しかしこれ、別にラッキースケベヒロインはかまわんのじゃないの? いや、そりゃ本人も困るだろうし、周囲の男子も困るだろうとは思うんだけど、舞台は合併した女子校と男子校。女子連中は大挙してやってくる男子たちに興味津々、なんとしてもいい男をゲットするぞ! って、あたかも獲物を狙う猛獣がごとしで、いやほんと、この女子たちに比べたらラッキースケベの方がなんぼかマシじゃない!?
この、ある意味リミッター解除されてる女子像っていうの、少女漫画的というか女子校的というか、そういうのなんでしょうね。めっちゃ面白いわ。
集の葛藤がなかなかよかったんですね。基本ギャグ漫画、コメディではあるんですが、男子が女子にふるう暴力、さすがにこればっかりはギャグにも冗談にもできなかったみたいで、しかも集は柔道部。本当に洒落にならないと、おさえきれない暴力衝動を必死になって我慢しながらも、だんだんまとめに魅かれていく自分を自覚しているんですね。はたしてこの思いは、ラッキースケベ、暴力ヒロインという関係に導かれたものであるのか。持って生まれた属性によって引き起こされる悲劇、それを回避するためには、ふたりが愛しあわないといけない。そうした呪縛がゆえに喚起された感情でしかないのか!?
悩んで、迷って、そして辿り着くふたりの恋の決着はどうしたものであるのでしょうか。いや、もう、これ、すごく真摯でまっとうな恋愛ものですよ。もうね、感動した。自分の恋を自覚して、自分の気持ちにまっすぐ向きあおうとするまとめの言葉がかっこいいの。あのクライマックスシーン。集のずっともやもや抱えていた鬱屈を、その一言で見事に吹き飛ばして、それからのまとめの行動も素晴しい。もう、ほんと、凛々しくて真っ直ぐな目が集を見下ろす、その挑発的で強靭なまとめ! 集のことも、そして読者、すなわち私も、見事に魅了する屈指の名シーンでありました。
この時のまとめが映えるのは、普段の彼女が、特に押しが強いわけでなく、自信持ってる風でもなく、なんとなく状況に戸惑いながら流されている、そういう感じの女の子だったからだとも思うんですね。
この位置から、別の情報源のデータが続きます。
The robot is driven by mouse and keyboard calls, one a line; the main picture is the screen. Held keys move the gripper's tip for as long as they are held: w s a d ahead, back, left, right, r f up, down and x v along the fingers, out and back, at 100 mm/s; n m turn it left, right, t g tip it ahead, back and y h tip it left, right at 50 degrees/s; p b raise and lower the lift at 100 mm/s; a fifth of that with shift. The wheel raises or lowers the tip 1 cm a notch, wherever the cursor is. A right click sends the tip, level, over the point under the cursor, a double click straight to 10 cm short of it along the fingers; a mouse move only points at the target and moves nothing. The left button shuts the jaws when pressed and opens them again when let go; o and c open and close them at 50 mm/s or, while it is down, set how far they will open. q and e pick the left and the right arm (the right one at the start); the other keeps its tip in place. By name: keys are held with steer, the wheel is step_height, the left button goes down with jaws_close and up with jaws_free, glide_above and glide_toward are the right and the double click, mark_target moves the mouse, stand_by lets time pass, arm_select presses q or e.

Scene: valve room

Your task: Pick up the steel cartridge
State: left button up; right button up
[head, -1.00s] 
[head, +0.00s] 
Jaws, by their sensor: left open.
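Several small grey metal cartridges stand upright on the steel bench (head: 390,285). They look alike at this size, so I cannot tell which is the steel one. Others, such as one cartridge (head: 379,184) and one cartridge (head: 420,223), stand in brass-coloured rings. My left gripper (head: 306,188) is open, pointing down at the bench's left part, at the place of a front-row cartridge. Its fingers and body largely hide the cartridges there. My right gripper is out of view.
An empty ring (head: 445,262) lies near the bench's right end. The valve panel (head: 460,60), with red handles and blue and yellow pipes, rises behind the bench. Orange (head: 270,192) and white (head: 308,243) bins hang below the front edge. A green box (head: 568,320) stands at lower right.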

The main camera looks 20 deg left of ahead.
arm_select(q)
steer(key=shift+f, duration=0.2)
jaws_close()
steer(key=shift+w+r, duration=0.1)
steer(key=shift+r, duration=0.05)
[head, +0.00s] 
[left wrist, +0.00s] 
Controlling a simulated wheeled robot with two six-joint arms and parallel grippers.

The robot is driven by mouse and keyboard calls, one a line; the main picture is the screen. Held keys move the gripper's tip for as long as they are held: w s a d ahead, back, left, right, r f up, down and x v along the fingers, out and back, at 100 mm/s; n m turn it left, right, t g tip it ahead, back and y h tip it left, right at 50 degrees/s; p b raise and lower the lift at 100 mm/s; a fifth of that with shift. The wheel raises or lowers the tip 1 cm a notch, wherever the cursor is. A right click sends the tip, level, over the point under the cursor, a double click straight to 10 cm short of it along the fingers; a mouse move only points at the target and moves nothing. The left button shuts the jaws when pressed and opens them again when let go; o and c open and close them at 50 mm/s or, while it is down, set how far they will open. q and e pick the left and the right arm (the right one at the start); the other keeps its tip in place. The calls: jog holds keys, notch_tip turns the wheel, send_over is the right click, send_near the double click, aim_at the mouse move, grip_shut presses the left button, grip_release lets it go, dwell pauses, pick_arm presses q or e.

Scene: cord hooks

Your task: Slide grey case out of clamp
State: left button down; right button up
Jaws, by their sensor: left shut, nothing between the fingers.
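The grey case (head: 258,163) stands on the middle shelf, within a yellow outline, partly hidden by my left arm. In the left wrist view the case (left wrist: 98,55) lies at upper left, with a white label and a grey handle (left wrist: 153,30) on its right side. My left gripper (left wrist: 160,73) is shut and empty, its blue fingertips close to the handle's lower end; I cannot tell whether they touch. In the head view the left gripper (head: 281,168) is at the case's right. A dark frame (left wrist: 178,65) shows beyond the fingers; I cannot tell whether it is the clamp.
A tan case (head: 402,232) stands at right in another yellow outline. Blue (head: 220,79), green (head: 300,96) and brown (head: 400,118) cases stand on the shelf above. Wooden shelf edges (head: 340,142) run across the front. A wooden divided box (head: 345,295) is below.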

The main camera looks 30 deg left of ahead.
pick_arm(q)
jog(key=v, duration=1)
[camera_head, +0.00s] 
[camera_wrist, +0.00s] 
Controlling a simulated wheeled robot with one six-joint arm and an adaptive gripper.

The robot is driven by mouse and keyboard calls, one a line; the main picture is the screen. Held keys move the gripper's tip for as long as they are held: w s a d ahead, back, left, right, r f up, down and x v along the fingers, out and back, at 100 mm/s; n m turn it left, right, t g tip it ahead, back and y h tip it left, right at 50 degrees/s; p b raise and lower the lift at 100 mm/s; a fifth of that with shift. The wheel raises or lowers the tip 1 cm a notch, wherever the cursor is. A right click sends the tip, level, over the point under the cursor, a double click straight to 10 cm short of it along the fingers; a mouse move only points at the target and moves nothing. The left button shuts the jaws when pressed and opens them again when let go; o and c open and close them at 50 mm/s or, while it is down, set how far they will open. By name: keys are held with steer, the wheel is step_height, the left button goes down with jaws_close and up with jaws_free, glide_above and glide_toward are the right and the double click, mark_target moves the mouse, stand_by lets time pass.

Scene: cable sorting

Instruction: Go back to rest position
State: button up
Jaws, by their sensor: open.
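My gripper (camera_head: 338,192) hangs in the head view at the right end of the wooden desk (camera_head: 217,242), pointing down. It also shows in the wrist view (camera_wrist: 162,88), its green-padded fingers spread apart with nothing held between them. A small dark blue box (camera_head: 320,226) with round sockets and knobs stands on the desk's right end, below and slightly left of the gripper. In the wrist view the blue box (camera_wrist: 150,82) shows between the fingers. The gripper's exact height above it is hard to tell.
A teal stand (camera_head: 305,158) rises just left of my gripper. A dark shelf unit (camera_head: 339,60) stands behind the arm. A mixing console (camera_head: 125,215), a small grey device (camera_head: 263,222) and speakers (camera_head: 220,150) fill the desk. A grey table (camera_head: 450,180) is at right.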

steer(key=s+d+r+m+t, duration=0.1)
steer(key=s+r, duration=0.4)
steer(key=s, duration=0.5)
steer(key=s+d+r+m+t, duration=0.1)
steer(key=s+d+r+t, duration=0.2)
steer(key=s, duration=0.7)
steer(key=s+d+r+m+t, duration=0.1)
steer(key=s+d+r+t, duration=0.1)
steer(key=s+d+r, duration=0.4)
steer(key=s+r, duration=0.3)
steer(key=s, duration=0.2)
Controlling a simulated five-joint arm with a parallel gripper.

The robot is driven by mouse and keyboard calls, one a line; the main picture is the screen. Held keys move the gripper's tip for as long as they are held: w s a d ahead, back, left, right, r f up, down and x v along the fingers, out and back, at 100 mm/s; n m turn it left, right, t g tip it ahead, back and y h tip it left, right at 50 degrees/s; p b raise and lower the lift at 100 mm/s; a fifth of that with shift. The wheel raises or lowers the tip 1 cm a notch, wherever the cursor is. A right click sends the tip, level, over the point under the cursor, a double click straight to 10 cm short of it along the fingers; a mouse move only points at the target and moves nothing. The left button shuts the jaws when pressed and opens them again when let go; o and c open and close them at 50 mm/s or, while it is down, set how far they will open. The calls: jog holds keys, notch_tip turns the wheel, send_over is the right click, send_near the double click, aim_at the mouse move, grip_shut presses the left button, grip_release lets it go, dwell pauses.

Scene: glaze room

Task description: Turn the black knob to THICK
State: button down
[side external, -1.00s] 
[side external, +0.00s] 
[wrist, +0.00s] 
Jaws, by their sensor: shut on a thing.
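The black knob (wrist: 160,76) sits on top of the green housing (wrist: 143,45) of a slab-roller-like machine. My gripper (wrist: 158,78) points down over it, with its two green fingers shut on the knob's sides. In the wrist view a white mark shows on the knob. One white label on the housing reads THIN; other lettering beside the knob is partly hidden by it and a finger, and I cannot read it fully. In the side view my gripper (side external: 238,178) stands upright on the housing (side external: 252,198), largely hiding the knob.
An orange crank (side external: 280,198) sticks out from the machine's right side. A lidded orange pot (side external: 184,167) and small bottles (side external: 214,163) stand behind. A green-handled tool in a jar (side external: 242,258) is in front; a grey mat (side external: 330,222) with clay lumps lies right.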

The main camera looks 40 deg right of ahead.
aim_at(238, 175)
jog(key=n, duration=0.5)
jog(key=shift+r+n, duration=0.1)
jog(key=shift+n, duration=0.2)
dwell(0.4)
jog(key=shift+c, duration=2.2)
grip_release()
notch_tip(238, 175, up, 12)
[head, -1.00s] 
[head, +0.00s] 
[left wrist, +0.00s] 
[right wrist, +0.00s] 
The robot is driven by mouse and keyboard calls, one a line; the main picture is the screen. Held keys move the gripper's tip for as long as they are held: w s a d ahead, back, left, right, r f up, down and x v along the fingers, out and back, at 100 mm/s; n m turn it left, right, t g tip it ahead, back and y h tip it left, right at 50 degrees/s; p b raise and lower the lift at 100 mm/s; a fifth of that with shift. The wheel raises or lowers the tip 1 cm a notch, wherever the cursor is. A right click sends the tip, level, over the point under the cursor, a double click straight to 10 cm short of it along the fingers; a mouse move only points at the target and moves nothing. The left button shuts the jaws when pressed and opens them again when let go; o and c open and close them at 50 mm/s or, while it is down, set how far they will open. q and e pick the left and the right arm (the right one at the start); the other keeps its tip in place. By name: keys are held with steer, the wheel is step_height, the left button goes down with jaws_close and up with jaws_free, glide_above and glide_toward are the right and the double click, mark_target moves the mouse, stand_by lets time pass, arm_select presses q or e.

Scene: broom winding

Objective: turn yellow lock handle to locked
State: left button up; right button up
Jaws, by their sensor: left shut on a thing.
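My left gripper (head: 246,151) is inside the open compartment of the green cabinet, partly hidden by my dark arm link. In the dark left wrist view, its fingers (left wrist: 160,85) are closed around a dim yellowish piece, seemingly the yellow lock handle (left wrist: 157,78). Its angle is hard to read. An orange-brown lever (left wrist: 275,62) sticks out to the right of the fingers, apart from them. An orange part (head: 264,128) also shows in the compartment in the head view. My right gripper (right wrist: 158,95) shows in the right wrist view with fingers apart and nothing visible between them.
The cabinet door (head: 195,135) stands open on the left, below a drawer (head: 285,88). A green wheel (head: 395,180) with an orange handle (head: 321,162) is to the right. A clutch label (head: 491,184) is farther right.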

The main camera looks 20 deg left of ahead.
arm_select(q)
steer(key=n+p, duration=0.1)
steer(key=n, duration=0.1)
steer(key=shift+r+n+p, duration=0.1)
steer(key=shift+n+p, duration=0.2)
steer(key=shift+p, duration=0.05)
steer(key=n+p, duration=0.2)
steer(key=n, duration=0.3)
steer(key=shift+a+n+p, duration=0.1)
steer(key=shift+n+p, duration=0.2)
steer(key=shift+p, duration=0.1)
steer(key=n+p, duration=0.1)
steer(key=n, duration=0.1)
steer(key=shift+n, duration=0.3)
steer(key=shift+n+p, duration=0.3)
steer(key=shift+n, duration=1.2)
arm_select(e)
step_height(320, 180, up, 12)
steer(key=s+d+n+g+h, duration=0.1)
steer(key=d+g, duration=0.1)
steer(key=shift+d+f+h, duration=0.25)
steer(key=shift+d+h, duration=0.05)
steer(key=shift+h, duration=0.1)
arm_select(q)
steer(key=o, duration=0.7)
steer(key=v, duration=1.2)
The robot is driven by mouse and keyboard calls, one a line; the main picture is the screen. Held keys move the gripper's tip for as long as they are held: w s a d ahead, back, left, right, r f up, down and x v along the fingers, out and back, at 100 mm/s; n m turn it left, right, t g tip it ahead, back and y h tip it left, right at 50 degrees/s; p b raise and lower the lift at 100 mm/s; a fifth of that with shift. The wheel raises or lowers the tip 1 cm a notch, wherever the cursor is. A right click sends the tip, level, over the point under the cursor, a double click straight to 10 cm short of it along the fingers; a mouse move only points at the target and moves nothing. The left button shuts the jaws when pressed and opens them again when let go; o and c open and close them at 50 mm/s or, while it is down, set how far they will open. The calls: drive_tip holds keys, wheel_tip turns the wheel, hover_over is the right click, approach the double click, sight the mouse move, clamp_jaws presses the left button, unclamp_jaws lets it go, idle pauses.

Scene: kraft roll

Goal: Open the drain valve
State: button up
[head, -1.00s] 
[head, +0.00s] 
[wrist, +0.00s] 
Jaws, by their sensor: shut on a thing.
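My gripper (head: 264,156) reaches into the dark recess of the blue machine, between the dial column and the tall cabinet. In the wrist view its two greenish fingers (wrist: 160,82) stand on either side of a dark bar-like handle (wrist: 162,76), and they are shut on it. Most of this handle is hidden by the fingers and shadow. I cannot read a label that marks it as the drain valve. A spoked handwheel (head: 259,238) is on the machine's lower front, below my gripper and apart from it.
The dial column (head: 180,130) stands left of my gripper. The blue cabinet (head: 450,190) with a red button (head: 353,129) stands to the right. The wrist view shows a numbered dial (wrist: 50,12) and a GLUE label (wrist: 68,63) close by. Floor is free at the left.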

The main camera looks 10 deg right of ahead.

ええ、恋を自覚すると女子は強いよ? そうした、いざとなったら度胸一番、どーんとやってみせる女子の心意気というものが溢れかえっていた、そう思うのですね。
ああ、そうそう。集の友達の美少年、帆波カイについての評判、超エロイってのに対し、どスケベ野郎だって……、と返すまとめ、あれは実に面白かった。もう、この子、大好きです。
- みたおでん『まとめ★グロッキーヘブン』第1巻 (KCx) 東京:講談社,2015年。
- みたおでん『まとめ★グロッキーヘブン』第2巻 (KCx) 東京:講談社,2016年。